What the exercise asks:
Count lines with "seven" in them. Report only the total.

The data:
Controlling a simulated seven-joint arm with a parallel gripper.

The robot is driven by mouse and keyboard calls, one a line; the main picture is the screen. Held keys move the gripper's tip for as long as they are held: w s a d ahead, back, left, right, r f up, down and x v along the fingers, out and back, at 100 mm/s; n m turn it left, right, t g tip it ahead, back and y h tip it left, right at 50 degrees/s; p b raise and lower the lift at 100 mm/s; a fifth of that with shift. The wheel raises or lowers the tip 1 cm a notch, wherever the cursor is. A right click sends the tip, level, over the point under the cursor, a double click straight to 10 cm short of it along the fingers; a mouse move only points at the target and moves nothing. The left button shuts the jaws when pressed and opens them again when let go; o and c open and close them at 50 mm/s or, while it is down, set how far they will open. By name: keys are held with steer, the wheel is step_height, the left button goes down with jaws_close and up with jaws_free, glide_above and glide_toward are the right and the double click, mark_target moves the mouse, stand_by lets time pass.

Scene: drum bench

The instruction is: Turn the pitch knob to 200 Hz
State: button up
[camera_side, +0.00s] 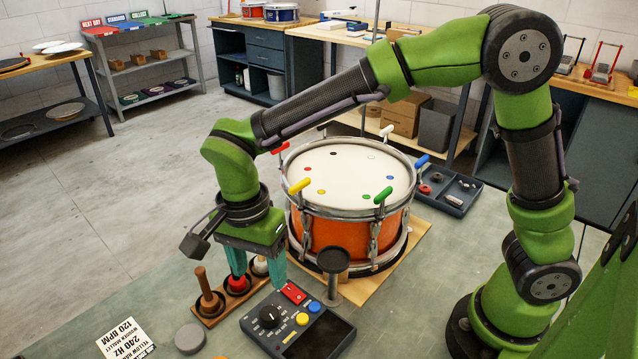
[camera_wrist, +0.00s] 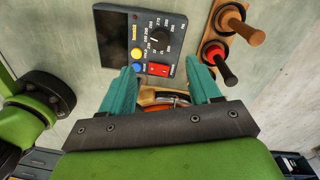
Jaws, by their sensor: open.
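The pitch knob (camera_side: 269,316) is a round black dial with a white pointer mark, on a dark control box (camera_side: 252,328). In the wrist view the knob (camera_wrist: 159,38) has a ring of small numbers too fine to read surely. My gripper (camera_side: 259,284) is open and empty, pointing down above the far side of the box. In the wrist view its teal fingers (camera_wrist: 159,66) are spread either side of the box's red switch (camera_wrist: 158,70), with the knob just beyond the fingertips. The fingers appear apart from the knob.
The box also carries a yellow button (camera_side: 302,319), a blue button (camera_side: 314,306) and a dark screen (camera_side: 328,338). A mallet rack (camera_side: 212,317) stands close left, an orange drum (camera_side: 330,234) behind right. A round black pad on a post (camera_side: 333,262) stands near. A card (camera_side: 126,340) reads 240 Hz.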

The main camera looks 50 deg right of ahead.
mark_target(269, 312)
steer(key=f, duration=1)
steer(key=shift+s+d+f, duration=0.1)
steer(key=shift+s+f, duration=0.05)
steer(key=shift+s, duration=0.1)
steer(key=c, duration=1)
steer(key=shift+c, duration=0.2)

==

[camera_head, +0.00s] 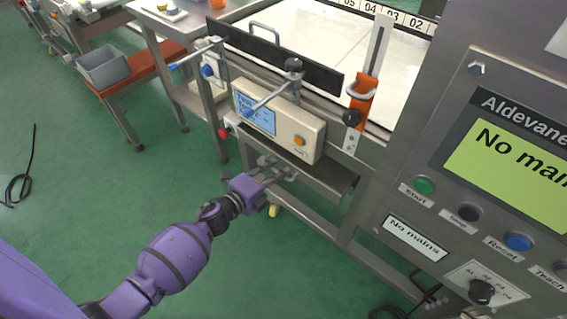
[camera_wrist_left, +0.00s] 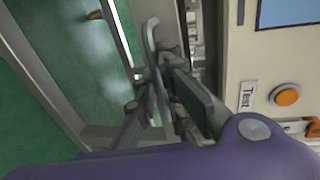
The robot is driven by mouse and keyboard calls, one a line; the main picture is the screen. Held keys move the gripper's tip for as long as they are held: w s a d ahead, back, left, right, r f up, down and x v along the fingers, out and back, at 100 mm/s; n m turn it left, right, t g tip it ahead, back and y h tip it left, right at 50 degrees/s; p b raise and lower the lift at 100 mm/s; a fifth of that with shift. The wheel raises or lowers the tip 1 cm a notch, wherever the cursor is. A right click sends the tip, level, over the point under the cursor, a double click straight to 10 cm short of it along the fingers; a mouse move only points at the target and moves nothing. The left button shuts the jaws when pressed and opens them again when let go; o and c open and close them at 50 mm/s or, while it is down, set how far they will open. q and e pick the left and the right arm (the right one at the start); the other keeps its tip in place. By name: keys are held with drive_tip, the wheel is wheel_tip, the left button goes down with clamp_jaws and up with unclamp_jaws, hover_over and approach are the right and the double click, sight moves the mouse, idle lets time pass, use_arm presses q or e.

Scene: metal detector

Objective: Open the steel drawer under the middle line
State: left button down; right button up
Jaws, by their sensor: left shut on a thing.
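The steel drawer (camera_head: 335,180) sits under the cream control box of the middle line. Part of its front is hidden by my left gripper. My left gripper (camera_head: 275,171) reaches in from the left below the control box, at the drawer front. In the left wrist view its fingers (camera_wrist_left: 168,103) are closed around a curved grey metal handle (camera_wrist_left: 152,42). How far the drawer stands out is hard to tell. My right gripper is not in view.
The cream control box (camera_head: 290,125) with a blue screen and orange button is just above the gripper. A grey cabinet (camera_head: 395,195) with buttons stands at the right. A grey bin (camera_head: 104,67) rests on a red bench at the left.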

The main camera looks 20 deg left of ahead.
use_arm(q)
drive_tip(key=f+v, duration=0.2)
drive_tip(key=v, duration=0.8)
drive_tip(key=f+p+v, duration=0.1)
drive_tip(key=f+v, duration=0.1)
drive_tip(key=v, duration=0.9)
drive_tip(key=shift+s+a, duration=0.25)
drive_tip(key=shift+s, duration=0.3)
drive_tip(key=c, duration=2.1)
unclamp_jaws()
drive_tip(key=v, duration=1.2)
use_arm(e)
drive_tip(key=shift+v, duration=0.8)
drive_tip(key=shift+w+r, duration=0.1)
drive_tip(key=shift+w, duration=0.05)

...

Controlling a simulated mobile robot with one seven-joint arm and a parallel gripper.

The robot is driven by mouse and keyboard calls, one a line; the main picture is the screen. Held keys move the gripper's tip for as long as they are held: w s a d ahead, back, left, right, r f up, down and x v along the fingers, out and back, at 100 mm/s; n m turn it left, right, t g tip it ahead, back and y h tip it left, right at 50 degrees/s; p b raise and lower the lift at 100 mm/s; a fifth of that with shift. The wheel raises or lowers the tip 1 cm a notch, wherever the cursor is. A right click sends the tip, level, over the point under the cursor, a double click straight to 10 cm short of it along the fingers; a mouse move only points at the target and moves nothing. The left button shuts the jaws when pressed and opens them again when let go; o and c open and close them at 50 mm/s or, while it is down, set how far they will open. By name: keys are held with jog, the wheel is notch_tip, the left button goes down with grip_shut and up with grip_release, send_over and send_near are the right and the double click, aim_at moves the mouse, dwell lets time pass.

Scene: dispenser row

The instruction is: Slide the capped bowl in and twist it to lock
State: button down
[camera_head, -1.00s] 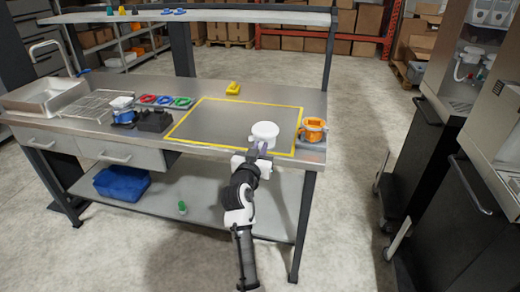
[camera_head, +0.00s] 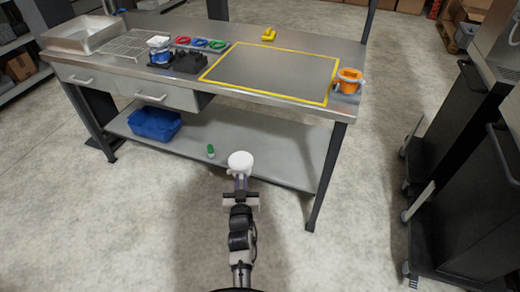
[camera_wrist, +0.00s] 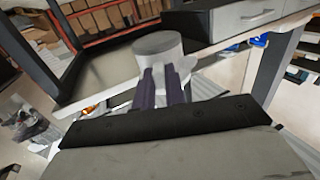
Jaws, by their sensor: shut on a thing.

Result of this task:
2